AIM OF THE TASK ▸ Your task is to transcribe, without alteration, the lines from the top of the material below through the line bearing "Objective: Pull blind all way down", inclusive.

GIVEN DATA ▸

* Begin *

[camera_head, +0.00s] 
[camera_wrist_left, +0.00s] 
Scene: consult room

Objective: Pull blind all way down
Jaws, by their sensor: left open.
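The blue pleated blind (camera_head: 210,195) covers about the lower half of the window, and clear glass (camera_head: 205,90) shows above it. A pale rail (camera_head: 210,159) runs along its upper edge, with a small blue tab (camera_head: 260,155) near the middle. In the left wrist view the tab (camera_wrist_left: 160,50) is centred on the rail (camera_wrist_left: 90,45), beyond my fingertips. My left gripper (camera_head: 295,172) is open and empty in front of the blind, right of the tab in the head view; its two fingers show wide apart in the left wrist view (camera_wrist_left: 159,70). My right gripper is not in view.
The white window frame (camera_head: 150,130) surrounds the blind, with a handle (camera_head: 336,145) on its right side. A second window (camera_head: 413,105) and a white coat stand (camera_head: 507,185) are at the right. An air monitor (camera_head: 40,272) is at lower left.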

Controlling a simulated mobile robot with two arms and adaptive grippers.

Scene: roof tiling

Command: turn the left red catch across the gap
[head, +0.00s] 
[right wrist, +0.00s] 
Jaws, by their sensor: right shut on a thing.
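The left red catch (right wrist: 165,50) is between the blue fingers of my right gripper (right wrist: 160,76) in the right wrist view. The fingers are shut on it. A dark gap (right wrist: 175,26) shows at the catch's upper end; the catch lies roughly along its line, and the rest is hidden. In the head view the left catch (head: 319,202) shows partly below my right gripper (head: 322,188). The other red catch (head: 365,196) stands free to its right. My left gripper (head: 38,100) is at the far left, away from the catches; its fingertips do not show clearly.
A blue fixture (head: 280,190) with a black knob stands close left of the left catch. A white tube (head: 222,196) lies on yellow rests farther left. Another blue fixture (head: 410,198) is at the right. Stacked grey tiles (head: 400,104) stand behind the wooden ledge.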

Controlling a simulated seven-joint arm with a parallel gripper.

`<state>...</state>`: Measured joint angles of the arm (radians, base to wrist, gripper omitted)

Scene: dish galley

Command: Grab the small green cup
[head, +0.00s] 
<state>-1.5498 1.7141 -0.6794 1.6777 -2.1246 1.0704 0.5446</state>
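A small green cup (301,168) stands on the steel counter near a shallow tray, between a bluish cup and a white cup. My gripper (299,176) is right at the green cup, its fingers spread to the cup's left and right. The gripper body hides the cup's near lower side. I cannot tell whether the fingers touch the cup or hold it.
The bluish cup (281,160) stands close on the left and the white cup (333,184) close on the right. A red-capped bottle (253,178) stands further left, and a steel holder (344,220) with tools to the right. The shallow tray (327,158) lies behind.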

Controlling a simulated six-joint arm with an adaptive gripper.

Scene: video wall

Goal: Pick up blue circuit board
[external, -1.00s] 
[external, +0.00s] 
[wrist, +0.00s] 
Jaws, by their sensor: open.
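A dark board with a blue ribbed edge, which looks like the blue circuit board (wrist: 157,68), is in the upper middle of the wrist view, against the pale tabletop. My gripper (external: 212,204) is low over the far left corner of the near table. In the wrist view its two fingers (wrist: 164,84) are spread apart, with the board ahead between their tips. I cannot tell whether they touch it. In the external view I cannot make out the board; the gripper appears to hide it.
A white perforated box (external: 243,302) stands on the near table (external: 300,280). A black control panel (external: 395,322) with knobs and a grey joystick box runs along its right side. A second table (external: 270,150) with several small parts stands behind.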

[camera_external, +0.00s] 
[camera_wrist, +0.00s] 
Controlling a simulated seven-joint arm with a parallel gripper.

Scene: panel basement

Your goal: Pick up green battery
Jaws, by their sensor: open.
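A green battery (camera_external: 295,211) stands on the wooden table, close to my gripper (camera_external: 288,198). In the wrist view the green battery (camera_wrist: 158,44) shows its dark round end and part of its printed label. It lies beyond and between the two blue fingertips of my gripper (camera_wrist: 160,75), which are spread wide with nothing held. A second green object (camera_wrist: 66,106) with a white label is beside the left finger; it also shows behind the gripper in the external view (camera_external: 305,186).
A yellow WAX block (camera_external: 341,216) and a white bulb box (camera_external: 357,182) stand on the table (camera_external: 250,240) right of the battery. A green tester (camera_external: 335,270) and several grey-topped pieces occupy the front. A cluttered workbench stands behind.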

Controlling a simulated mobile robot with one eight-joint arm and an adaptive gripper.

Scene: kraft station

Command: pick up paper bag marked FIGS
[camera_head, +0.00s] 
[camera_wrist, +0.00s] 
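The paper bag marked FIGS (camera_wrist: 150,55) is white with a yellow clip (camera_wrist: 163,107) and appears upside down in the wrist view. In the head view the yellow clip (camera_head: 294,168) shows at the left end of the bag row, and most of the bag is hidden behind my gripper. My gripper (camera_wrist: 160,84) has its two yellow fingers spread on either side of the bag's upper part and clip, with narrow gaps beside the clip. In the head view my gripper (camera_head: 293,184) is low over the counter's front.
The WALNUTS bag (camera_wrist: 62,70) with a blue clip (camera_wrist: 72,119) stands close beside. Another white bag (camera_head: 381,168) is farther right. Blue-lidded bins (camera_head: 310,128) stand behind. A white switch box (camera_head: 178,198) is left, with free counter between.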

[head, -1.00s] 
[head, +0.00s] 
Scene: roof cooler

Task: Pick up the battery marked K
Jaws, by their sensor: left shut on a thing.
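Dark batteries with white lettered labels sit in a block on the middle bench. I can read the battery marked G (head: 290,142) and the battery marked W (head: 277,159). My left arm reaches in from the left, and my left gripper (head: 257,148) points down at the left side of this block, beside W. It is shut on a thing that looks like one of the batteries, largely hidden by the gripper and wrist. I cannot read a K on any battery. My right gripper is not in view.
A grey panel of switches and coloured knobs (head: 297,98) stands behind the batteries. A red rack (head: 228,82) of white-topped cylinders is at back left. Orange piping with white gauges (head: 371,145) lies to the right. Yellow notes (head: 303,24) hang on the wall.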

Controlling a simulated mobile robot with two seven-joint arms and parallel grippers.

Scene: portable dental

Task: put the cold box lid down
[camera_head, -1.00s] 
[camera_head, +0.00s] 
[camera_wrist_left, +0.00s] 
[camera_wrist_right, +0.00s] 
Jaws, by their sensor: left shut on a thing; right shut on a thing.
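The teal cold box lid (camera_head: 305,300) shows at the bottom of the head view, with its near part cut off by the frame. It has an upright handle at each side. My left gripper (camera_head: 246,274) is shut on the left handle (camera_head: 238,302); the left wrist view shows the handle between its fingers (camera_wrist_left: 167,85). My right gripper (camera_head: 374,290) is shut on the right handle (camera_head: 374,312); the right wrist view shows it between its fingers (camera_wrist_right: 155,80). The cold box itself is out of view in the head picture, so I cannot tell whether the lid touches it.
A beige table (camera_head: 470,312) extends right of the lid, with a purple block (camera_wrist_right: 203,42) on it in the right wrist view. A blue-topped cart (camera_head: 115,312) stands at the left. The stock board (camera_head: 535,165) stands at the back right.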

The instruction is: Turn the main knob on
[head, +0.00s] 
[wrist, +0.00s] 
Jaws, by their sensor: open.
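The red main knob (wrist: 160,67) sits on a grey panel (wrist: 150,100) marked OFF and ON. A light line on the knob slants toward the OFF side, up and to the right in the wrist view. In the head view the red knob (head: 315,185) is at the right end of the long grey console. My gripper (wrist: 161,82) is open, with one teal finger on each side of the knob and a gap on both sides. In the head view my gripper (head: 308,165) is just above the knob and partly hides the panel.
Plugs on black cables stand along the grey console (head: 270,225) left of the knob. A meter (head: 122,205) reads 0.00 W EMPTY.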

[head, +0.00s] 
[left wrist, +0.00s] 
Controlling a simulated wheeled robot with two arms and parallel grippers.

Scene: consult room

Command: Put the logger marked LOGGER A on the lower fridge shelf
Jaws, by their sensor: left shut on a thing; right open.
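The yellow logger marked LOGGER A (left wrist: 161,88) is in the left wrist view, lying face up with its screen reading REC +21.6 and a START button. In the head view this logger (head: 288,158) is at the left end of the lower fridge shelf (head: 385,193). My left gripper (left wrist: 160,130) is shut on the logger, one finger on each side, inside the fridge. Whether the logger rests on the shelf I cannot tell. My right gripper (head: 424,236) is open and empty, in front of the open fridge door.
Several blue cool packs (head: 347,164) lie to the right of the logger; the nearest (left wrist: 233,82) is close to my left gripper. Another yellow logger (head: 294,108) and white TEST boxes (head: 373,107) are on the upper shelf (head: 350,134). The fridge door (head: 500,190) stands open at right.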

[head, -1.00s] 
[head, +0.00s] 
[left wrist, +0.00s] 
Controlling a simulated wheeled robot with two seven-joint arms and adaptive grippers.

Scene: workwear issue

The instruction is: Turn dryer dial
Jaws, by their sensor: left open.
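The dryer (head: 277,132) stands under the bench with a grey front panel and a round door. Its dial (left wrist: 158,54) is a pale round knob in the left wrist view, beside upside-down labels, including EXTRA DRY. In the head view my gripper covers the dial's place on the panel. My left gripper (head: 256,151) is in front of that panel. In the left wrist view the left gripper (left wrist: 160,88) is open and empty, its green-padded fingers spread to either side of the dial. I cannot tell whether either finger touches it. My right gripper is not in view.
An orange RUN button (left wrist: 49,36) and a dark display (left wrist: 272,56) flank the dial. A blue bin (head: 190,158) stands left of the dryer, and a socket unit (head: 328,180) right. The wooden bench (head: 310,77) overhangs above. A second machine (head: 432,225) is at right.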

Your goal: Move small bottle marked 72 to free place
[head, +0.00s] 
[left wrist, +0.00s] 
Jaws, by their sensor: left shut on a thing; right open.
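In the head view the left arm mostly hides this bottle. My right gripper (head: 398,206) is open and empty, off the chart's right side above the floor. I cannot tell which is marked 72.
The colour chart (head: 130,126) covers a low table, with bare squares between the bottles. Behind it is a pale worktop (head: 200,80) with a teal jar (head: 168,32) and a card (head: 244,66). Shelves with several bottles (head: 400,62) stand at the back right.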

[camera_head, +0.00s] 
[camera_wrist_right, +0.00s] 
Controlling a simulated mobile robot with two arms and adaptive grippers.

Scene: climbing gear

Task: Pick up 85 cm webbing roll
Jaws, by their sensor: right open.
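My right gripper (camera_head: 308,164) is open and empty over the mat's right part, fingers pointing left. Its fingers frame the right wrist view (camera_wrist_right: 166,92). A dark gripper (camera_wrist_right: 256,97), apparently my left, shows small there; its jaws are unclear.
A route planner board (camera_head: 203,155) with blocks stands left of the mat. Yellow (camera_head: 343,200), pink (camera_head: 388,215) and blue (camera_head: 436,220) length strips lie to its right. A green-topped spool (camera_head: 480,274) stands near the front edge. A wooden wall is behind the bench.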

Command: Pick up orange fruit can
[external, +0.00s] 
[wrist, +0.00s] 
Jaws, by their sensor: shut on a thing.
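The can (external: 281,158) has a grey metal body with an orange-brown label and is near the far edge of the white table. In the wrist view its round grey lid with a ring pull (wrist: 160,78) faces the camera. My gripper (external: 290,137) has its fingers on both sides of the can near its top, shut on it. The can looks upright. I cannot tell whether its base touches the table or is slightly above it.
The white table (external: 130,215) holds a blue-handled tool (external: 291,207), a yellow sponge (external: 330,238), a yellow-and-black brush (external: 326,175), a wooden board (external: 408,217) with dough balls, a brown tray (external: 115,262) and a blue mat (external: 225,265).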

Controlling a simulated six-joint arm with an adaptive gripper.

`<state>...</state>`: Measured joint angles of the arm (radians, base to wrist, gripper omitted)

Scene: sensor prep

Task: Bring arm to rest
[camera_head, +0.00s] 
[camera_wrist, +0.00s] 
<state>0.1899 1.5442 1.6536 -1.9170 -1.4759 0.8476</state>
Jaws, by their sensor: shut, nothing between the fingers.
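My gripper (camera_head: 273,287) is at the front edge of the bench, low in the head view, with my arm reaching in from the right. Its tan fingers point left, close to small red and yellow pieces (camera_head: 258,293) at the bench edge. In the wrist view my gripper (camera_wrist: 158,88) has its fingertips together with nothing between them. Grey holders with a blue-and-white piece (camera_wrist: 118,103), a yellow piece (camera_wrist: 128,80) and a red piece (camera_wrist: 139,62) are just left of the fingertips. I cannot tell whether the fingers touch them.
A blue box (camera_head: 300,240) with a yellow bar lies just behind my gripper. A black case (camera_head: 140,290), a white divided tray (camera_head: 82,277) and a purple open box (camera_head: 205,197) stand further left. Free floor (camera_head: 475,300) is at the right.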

* End *

ANSWER ▸
[camera_head, +0.00s] 
[camera_wrist_left, +0.00s] 
Scene: consult room

Objective: Pull blind all way down

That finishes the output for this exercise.